►
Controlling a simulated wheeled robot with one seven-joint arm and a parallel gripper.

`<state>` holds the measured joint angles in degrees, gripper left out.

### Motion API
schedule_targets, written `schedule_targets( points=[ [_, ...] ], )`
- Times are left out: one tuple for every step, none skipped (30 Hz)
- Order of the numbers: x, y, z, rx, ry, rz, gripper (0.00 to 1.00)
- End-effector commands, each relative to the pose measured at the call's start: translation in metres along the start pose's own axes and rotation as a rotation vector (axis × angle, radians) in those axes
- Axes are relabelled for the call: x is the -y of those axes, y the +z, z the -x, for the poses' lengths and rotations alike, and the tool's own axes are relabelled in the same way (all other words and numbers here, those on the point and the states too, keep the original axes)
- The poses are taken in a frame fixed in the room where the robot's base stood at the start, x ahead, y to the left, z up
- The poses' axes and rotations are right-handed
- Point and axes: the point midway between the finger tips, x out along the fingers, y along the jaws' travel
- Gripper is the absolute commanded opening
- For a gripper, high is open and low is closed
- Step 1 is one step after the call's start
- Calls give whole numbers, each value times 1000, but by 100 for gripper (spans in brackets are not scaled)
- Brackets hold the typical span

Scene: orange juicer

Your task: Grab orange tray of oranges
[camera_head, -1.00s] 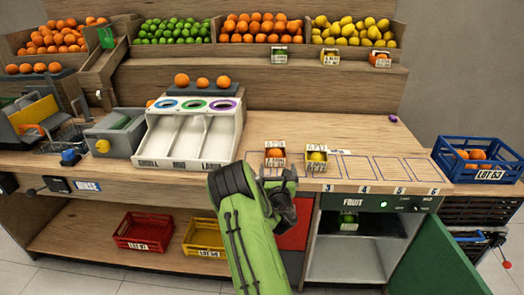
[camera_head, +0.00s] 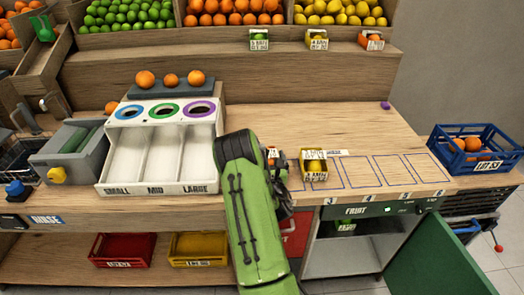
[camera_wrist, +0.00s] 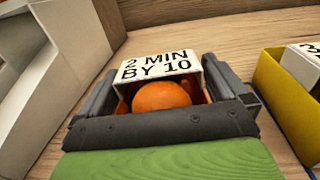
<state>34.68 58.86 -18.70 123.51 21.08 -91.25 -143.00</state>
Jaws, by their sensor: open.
◄
Reproduce the listing above exactly, excluding all pictures.

> _Written solution_:
Controlling a simulated wheeled robot with one seven-joint arm and a parallel gripper.

`<state>` holds the measured joint angles in degrees, gripper left out.

### Motion API
schedule_targets, written `schedule_targets( points=[ [_, ...] ], )`
- Times are left out: one tuple for every step, none skipped (30 Hz)
- Order of the numbers: x, y, z, rx, ry, rz, gripper (0.00 to 1.00)
- End-effector commands, each relative to the pose measured at the call's start: translation in metres along the start pose's own axes and rotation as a rotation vector (axis × angle, radians) in those axes
- Axes are relabelled for the call: x is the -y of those axes, y the +z, z the -x, for the poses' lengths and rotations alike, and the tool's own axes are relabelled in the same way (all other words and numbers here, those on the point and the states too, keep the original axes)
- The poses are taken in a frame fixed in the room where the robot's base stood at the start, x ahead, y to the left, z up
- The poses' axes and rotations are right-handed
- Point and axes: the point midway between the finger tips, x out along the fingers, y along the jaws' travel
- Gripper is the absolute commanded opening
- For a gripper, high is open and low is closed
- Step 1 is one step after the call's start
- Calls give whole numbers, each value times 1000, but by 100 for gripper (spans in brackets are not scaled)
- Brackets hold the typical span

Scene: orange juicer

Your task: Grab orange tray of oranges
[camera_head, -1.00s] 
[camera_head, +0.00s] 
[camera_wrist, +0.00s] 
<state>34.68 58.86 -18.70 123.51 21.08 -91.25 -143.00</state>
Jaws, by their sensor: open.

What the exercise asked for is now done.